Read more about how this works on AWS

Inherent in this system is a subtle way to turn a small bug into a major incident. Setting yourself up for downtime all hinges on how you answer this question. What route on the web servers shall we use to do the health check?

The Wrong Answer

Just pick a common URL and use that. The home page of the site for example.

Why This Is A Terrible Idea

Image your web servers are perfectly healthy and are happily processing requests. Then one day a small bug (which has been lurking within your application code for some time) rears its ugly head. This causes requests to one specific route to result in an error.

If that route happens to be the route your health check is using then the load balancer will send a request to the web server, receive an error, deem the web server unhealthy and stop routing it requests.

One after another the load balancer will send each of your web servers a health check request, the request will fail and the web server instance will be removed from your pool of available web servers.

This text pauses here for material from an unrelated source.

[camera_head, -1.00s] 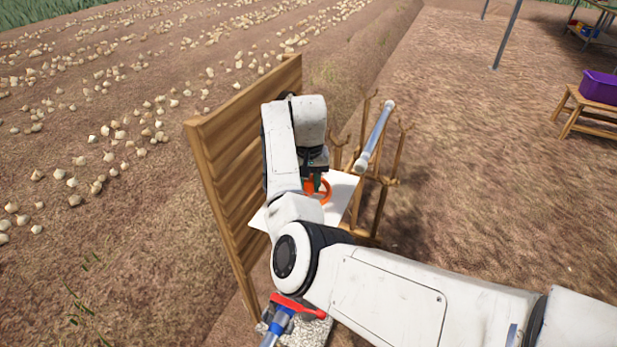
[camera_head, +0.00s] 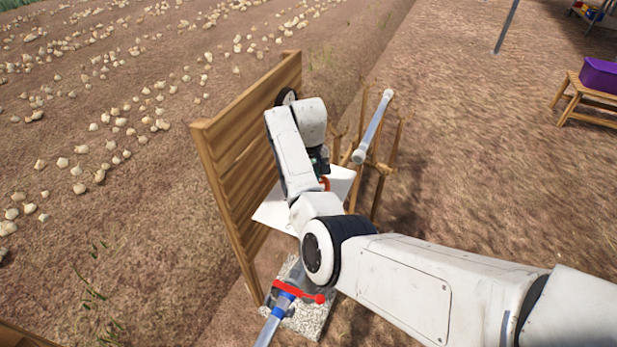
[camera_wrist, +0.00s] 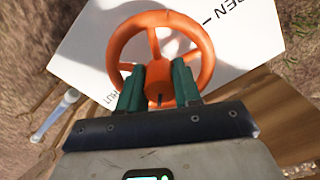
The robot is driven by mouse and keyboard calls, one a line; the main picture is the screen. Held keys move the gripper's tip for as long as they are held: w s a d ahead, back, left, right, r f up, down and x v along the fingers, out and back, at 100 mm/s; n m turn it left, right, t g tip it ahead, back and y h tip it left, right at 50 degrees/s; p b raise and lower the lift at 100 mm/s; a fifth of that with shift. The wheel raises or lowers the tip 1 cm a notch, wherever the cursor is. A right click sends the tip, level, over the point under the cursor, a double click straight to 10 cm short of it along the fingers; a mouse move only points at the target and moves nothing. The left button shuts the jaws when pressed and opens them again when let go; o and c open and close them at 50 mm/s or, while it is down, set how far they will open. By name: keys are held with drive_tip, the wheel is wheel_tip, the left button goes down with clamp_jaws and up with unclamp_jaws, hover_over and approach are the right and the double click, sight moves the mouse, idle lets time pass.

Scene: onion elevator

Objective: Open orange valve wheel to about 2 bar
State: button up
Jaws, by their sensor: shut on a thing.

When the last web server fails the health check your site will go down.

You just went from having one page unavailable to having your whole site unavailable.

Do not use a route that involves a bunch of application code. Even a small bug in that route can mean a big problem.

How To Do Health Checks

The route should contain the absolute minimum amount of code. Bugs in your application code should not result in requests to the health check route failing. That likely means you are going to create a specific health check route.

It is possible that your special health check route will verify that code can run at all and nothing more. More likely you will want to ensure that the server can access any resources that indicate a connectivity problem. Is the database accessible? If an API is required, is that available?

If you are going to verify the availability of an API that you control you are probably going to want to give it a special health check route too. The web servers can use the API health check route as part of its own health check checks. You don’t want a bug in the API’s application level code taking down your site either.

If your web or API servers need to verify the availability of a database as part of their health check you can run a query like the below. This will enable you to verify that the database is available but it doesn’t matter if the database contains any tables or data.

SELECT ‘works!’